Task description: Gather every line holding the string "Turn".

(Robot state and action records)
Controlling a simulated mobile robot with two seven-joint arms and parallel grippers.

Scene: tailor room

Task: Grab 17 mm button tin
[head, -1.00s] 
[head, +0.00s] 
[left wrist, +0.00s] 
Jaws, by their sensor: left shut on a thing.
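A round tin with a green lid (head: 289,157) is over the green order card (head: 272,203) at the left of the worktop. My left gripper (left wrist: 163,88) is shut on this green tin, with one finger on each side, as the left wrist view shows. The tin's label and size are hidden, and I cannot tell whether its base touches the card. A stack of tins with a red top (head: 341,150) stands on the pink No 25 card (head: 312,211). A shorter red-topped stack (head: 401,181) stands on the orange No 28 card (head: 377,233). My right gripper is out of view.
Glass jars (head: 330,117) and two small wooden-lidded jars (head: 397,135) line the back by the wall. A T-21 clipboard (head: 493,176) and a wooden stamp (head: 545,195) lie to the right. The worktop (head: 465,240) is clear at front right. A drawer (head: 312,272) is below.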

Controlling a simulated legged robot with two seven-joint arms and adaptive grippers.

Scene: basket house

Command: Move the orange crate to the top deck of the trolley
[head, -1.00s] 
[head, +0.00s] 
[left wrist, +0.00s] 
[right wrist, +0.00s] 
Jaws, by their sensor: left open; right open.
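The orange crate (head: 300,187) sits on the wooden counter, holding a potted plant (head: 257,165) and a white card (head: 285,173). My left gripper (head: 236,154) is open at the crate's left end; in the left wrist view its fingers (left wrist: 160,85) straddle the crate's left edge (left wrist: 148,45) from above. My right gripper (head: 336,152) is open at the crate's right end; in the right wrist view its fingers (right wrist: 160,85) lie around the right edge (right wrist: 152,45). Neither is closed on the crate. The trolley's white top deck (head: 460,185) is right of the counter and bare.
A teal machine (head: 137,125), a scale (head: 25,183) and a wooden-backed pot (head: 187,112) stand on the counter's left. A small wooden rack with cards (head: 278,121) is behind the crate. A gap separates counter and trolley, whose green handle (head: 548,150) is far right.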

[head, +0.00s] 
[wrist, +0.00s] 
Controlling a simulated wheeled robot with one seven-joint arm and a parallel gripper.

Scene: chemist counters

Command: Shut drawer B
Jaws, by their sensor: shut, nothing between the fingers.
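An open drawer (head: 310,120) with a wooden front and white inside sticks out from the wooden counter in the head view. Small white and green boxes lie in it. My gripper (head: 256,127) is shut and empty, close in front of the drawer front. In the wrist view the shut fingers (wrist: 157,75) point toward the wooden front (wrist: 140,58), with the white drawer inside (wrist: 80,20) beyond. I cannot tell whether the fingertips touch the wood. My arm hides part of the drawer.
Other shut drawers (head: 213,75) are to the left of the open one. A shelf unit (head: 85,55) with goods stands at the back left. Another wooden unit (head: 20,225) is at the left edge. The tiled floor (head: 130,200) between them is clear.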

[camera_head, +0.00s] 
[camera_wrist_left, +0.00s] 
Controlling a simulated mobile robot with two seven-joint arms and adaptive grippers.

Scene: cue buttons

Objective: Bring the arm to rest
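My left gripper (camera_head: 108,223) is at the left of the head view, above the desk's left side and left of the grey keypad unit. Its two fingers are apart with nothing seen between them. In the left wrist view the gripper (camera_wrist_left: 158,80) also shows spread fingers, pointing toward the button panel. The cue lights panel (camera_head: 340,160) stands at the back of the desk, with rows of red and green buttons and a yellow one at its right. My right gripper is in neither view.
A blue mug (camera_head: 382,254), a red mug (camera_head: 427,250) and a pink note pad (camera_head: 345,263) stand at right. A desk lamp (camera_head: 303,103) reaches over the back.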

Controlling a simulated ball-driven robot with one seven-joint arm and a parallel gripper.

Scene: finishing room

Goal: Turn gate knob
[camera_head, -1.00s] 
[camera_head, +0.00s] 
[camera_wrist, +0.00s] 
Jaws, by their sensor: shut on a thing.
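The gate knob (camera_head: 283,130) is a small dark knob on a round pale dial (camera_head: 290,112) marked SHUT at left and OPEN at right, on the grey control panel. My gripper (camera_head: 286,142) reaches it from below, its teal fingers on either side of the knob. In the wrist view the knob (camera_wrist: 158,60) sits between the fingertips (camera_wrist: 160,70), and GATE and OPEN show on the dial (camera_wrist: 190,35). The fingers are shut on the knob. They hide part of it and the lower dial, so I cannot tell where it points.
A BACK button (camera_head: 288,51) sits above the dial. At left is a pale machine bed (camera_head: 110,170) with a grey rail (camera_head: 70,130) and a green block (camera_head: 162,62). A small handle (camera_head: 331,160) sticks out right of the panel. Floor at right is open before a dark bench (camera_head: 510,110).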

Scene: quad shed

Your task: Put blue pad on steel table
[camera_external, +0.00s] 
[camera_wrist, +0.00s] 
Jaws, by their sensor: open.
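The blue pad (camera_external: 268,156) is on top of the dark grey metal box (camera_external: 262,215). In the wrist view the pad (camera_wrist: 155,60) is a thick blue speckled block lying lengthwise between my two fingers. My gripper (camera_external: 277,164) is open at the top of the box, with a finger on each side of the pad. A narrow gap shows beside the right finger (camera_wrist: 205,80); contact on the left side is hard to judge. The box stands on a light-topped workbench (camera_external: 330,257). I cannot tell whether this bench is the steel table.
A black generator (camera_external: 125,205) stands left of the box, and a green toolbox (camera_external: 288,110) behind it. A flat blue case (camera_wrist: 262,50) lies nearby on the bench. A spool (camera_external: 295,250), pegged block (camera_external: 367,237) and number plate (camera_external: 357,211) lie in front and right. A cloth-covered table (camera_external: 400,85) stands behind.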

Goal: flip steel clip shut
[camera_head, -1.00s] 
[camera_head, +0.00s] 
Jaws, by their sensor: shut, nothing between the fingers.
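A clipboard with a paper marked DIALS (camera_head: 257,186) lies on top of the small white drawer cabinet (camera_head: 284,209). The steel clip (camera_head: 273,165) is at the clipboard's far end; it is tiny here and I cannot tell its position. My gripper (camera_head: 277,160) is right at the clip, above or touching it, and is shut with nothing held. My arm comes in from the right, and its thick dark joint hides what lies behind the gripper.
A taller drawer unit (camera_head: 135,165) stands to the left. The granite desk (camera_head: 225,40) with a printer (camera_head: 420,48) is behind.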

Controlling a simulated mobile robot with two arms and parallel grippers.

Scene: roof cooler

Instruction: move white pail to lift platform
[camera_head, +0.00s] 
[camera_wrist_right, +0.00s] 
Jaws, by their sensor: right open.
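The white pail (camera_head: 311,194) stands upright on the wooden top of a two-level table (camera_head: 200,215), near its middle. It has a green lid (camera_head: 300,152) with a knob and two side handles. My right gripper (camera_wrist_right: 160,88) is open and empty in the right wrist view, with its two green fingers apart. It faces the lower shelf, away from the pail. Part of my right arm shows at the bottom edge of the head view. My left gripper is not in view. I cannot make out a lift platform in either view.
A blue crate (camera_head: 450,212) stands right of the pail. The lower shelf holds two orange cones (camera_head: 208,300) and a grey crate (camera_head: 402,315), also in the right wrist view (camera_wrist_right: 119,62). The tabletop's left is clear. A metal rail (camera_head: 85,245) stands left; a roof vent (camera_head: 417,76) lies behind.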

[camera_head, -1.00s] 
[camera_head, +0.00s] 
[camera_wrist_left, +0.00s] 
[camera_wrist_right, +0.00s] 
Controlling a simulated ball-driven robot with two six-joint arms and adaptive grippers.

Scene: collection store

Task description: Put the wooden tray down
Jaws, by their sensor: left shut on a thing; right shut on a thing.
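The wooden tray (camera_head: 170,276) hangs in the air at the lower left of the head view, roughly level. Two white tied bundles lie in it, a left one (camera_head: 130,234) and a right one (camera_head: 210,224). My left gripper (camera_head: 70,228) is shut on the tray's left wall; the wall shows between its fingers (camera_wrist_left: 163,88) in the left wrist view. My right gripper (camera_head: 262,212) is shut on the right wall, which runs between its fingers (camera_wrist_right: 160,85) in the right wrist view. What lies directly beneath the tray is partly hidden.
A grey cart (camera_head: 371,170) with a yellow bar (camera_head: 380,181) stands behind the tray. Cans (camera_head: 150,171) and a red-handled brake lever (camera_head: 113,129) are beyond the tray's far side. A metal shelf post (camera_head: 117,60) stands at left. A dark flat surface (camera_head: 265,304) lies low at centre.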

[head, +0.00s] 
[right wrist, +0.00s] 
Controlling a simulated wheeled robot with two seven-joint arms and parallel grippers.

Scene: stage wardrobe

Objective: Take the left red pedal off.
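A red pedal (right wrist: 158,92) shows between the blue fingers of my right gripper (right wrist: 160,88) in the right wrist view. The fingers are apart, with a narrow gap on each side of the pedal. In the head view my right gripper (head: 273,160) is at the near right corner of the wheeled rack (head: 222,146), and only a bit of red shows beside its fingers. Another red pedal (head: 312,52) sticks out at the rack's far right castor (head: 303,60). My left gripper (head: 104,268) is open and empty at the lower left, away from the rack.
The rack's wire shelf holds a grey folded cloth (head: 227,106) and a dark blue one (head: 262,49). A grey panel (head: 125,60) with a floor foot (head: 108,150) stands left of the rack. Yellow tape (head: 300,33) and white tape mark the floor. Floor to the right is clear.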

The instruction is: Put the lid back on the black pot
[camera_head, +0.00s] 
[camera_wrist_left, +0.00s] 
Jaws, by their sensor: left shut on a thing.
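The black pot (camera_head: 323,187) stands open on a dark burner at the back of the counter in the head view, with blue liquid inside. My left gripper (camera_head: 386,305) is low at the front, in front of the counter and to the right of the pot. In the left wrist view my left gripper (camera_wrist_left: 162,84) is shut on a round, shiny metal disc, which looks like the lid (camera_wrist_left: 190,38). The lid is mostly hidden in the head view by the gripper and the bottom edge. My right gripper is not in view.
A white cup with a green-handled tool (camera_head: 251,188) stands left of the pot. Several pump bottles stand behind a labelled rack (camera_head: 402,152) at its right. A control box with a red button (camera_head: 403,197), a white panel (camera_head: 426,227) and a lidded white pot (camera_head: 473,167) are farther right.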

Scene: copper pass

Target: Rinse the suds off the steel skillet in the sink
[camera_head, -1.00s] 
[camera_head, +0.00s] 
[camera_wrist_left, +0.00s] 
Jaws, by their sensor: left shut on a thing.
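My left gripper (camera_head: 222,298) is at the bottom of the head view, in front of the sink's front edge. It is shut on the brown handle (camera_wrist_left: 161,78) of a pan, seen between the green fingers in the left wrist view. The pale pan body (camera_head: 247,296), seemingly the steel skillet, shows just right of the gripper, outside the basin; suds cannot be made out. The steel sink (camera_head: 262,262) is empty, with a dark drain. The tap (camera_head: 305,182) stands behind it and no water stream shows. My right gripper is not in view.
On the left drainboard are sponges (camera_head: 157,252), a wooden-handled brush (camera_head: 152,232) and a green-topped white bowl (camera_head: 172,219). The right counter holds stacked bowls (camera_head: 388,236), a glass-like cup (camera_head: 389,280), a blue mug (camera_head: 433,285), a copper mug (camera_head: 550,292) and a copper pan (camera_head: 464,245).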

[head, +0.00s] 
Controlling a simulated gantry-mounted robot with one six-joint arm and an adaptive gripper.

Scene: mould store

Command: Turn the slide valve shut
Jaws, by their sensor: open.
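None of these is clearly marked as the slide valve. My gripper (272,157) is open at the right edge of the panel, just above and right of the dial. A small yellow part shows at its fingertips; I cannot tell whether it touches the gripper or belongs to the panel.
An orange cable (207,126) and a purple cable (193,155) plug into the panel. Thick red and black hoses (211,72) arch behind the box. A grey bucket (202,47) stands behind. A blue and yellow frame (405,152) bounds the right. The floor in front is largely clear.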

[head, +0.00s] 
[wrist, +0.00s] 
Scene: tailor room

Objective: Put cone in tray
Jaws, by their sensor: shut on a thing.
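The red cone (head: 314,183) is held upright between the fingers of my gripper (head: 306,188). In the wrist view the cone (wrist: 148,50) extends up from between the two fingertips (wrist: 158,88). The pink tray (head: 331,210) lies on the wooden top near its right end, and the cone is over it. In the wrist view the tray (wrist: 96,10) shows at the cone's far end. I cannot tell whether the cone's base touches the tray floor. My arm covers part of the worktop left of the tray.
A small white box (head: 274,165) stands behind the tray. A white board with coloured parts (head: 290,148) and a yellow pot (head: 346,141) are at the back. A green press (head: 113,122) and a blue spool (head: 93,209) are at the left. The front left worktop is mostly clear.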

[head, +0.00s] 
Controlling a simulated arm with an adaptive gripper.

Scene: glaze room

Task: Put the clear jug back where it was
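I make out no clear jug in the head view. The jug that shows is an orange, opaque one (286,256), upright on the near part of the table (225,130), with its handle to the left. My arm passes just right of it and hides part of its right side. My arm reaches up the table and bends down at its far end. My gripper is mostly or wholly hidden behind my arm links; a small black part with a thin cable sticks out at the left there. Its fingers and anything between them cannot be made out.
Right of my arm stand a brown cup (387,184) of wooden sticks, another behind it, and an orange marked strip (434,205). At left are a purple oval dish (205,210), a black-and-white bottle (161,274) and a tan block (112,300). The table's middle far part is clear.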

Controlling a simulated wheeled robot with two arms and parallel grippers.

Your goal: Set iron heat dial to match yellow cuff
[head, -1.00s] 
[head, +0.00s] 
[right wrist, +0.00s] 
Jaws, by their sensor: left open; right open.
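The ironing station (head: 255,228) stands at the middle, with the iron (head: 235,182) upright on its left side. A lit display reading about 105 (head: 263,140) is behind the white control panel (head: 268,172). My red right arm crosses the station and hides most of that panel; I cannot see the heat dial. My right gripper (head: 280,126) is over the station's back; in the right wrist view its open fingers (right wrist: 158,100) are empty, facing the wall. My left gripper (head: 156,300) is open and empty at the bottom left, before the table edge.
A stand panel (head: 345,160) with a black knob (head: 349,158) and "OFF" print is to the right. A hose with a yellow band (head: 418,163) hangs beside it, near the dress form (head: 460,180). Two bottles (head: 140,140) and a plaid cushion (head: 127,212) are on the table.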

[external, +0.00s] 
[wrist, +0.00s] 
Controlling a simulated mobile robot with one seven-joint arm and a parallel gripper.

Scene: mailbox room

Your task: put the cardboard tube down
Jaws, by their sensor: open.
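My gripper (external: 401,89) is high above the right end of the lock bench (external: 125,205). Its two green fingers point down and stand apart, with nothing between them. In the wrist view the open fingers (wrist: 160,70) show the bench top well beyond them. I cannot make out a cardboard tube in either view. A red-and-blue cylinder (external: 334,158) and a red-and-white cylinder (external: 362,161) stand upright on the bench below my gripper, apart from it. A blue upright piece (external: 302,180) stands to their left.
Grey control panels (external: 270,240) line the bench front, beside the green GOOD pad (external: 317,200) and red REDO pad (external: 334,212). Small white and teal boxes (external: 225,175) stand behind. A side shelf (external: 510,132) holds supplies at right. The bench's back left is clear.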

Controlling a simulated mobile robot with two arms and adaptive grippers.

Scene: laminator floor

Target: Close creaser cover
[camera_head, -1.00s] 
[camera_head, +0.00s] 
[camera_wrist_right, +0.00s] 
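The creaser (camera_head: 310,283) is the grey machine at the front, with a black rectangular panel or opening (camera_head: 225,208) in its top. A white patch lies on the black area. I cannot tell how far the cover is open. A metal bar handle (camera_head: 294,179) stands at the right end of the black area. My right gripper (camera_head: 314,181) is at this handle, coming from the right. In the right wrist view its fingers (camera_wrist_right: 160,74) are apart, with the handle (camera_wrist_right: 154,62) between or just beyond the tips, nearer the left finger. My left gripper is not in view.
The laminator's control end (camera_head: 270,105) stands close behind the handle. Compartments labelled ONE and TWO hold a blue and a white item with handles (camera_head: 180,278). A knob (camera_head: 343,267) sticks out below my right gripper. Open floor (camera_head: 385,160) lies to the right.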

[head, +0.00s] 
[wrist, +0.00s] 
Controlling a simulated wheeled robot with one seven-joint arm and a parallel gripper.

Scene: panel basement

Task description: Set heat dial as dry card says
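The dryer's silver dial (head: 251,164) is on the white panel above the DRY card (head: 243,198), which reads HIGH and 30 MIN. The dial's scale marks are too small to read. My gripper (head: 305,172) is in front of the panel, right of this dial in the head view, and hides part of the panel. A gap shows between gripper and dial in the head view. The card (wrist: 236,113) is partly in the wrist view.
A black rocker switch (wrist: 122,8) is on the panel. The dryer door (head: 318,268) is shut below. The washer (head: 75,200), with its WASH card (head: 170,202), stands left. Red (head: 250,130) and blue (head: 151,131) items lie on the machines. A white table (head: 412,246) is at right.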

Written response:
Goal: Turn gate knob
Command: Turn the slide valve shut

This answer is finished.